## begin
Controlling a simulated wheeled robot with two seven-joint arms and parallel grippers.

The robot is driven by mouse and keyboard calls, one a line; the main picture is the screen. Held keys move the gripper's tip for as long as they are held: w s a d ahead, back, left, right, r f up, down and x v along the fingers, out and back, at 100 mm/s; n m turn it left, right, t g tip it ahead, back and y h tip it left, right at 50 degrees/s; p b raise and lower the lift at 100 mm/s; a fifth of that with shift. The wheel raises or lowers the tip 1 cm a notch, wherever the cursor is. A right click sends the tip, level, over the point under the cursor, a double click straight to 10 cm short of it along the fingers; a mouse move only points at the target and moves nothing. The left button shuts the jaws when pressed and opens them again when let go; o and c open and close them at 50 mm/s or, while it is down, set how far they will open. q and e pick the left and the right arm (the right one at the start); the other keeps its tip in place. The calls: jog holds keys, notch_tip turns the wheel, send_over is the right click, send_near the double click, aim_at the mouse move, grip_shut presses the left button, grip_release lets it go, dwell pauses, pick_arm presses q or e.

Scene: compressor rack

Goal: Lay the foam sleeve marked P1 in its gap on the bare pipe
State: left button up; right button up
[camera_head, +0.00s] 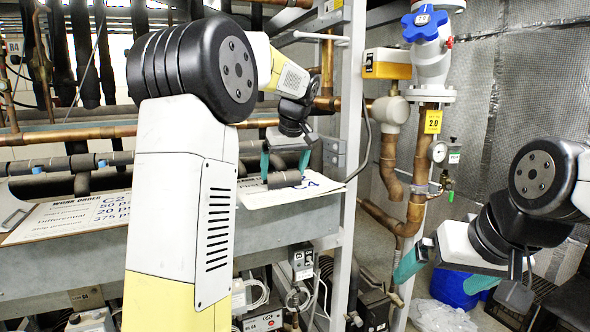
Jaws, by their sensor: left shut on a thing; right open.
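My left gripper (286,163) is shut on a short dark grey foam sleeve (283,180), with a teal fingertip at each end of it. It holds the sleeve close over a white placard on the grey ledge; I cannot tell whether they touch. No P1 mark is readable on the sleeve. A bare copper pipe (62,137) runs across behind my left arm. Below it runs a pipe covered in grey foam (62,164). My left arm hides the middle of both, and I cannot make out the gap. My right gripper (445,275) is open and empty at the lower right.
A grey ledge (60,265) carries a work order placard (85,214) and the second placard (300,195). A grey upright post (349,130) stands right of my left gripper. Beyond it are copper piping, a blue-handled valve (424,24) and a gauge (438,152).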

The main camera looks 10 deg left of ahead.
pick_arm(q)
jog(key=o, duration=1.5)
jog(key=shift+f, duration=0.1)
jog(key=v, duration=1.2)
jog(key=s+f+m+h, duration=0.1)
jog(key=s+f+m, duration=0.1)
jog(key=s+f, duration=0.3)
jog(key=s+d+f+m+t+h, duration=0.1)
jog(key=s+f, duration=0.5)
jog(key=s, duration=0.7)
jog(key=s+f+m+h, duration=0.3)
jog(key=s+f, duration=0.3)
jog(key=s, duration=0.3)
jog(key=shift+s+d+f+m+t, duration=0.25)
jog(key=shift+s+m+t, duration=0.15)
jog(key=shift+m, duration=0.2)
## end
AIM => Take the data above and repeat it exactly, leaving each picture out.

REPLY TO THE TASK =>
Controlling a simulated wheeled robot with two seven-joint arms and parallel grippers.

The robot is driven by mouse and keyboard calls, one a line; the main picture is the screen. Held keys move the gripper's tip for as long as they are held: w s a d ahead, back, left, right, r f up, down and x v along the fingers, out and back, at 100 mm/s; n m turn it left, right, t g tip it ahead, back and y h tip it left, right at 50 degrees/s; p b raise and lower the lift at 100 mm/s; a fifth of that with shift. The wheel raises or lowers the tip 1 cm a notch, wherever the cursor is. A right click sends the tip, level, over the point under the cursor, a double click straight to 10 cm short of it along the fingers; a mouse move only points at the target and moves nothing. The left button shuts the jaws when pressed and opens them again when let go; o and c open and close them at 50 mm/s or, while it is down, set how far they will open. q and e pick the left and the right arm (the right one at the start); the other keeps its tip in place. The calls: jog holds keys, notch_tip turns the wheel, send_over is the right click, send_near the double click, aim_at the mouse move, grip_shut presses the left button, grip_release lets it go, dwell pauses, pick_arm presses q or e.

Scene: compressor rack

Goal: Lay the foam sleeve marked P1 in its gap on the bare pipe
State: left button up; right button up
[camera_head, +0.00s] 
Jaws, by their sensor: left shut on a thing; right open.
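My left gripper (286,163) is shut on a short dark grey foam sleeve (283,180), with a teal fingertip at each end of it. It holds the sleeve close over a white placard on the grey ledge; I cannot tell whether they touch. No P1 mark is readable on the sleeve. A bare copper pipe (62,137) runs across behind my left arm. Below it runs a pipe covered in grey foam (62,164). My left arm hides the middle of both, and I cannot make out the gap. My right gripper (445,275) is open and empty at the lower right.
A grey ledge (60,265) carries a work order placard (85,214) and the second placard (300,195). A grey upright post (349,130) stands right of my left gripper. Beyond it are copper piping, a blue-handled valve (424,24) and a gauge (438,152).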

The main camera looks 10 deg left of ahead.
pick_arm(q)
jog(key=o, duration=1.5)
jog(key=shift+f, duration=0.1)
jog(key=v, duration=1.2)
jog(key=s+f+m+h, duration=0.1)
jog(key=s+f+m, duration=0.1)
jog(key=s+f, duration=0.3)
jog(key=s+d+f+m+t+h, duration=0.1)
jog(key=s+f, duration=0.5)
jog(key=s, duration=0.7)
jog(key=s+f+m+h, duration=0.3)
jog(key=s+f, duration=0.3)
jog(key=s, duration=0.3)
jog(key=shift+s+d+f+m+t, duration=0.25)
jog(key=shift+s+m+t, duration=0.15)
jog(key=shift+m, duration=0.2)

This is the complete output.